## YOUR OBJECTIVE
From the listing below, copy word for word every line starting at the one that includes "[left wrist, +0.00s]" and ending at the one that includes "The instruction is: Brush"; the pictures are omitted.

## DATASET EXCERPTS
━━━━━━━━━━━━━━━━━━━━━━━━━━━━━━

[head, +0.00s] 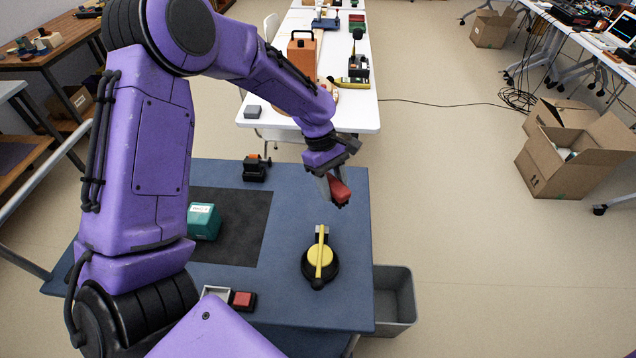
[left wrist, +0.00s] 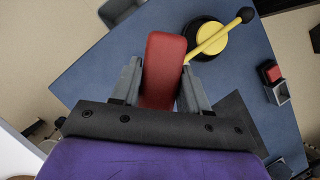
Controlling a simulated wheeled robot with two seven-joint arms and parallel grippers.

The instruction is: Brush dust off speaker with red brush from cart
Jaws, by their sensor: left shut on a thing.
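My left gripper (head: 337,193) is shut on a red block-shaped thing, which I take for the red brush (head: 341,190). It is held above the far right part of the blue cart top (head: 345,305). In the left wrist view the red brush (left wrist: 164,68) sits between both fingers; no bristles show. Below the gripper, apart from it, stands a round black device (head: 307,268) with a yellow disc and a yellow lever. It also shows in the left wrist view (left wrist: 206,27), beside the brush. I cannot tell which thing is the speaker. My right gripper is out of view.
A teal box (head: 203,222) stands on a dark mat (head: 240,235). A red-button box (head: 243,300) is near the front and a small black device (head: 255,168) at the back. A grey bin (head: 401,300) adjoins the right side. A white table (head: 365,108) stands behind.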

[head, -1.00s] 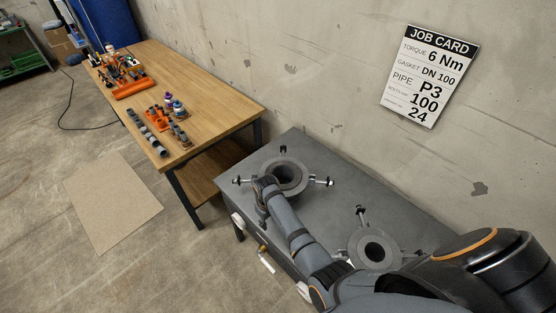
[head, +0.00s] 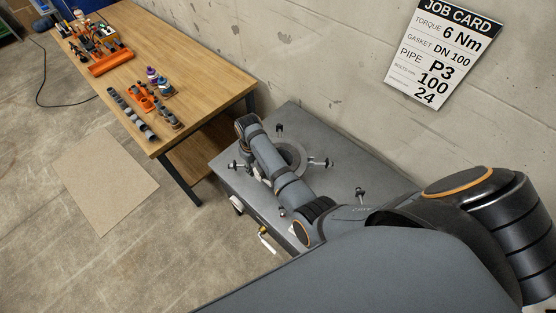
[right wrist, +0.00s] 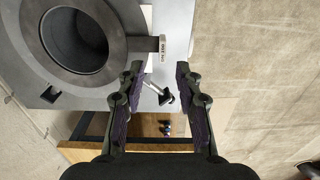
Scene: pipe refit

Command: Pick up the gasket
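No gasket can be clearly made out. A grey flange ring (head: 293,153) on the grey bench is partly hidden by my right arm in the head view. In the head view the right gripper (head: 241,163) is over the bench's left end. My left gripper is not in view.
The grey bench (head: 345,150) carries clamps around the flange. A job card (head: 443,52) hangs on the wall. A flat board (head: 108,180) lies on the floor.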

━━━━━━━━━━━━━━━━━━━━━━━━━━━━━━

## EXERCISE OUTPUT
[left wrist, +0.00s] 
Controlling a simulated wheeled robot with two seven-joint arms and parallel grippers.

The instruction is: Brush dust off speaker with red brush from cart

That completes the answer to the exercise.